**What you have to do:** From the first line of the data below, copy each line up to the one containing "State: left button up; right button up", and include that line too.

◇ ◇ ◇ ◇ ◇ ◇ ◇

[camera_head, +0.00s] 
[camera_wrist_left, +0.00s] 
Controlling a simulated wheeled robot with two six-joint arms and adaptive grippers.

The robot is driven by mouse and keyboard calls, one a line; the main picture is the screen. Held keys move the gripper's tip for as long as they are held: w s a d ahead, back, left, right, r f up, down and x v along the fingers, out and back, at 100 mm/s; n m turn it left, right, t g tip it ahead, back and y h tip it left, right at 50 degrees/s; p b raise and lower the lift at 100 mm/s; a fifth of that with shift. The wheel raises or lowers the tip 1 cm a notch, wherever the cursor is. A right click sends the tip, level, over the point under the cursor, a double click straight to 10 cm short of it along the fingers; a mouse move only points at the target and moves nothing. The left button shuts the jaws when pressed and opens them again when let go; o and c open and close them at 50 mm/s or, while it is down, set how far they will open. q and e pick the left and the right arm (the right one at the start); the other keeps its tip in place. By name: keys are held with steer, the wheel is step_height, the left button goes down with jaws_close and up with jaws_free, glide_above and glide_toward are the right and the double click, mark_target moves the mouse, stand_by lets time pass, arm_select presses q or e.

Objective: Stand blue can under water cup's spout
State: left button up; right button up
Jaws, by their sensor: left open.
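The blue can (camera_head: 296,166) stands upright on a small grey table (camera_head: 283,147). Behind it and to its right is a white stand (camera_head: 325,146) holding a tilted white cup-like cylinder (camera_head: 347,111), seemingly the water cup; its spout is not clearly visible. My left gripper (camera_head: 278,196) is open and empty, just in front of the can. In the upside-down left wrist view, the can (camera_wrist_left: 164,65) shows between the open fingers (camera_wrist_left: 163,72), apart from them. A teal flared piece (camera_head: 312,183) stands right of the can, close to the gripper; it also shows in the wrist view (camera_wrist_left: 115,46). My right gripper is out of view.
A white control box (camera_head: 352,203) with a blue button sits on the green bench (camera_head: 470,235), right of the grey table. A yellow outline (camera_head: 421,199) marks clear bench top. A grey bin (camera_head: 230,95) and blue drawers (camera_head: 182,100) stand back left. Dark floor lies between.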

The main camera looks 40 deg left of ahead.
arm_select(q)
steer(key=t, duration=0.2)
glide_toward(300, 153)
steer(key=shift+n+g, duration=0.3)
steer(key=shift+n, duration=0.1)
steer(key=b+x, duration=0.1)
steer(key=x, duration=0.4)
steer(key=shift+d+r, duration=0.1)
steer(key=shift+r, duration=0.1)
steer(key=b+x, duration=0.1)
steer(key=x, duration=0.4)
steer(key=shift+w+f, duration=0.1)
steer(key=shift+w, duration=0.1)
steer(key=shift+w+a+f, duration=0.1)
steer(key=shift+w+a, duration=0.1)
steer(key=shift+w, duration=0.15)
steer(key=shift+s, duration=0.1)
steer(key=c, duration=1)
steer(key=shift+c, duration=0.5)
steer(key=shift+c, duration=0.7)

◇ ◇ ◇ ◇ ◇ ◇ ◇

**Response to this exercise:**
[camera_head, +0.00s] 
[camera_wrist_left, +0.00s] 
Controlling a simulated wheeled robot with two six-joint arms and adaptive grippers.

The robot is driven by mouse and keyboard calls, one a line; the main picture is the screen. Held keys move the gripper's tip for as long as they are held: w s a d ahead, back, left, right, r f up, down and x v along the fingers, out and back, at 100 mm/s; n m turn it left, right, t g tip it ahead, back and y h tip it left, right at 50 degrees/s; p b raise and lower the lift at 100 mm/s; a fifth of that with shift. The wheel raises or lowers the tip 1 cm a notch, wherever the cursor is. A right click sends the tip, level, over the point under the cursor, a double click straight to 10 cm short of it along the fingers; a mouse move only points at the target and moves nothing. The left button shuts the jaws when pressed and opens them again when let go; o and c open and close them at 50 mm/s or, while it is down, set how far they will open. q and e pick the left and the right arm (the right one at the start); the other keeps its tip in place. By name: keys are held with steer, the wheel is step_height, the left button goes down with jaws_close and up with jaws_free, glide_above and glide_toward are the right and the double click, mark_target moves the mouse, stand_by lets time pass, arm_select presses q or e.

Objective: Stand blue can under water cup's spout
State: left button up; right button up

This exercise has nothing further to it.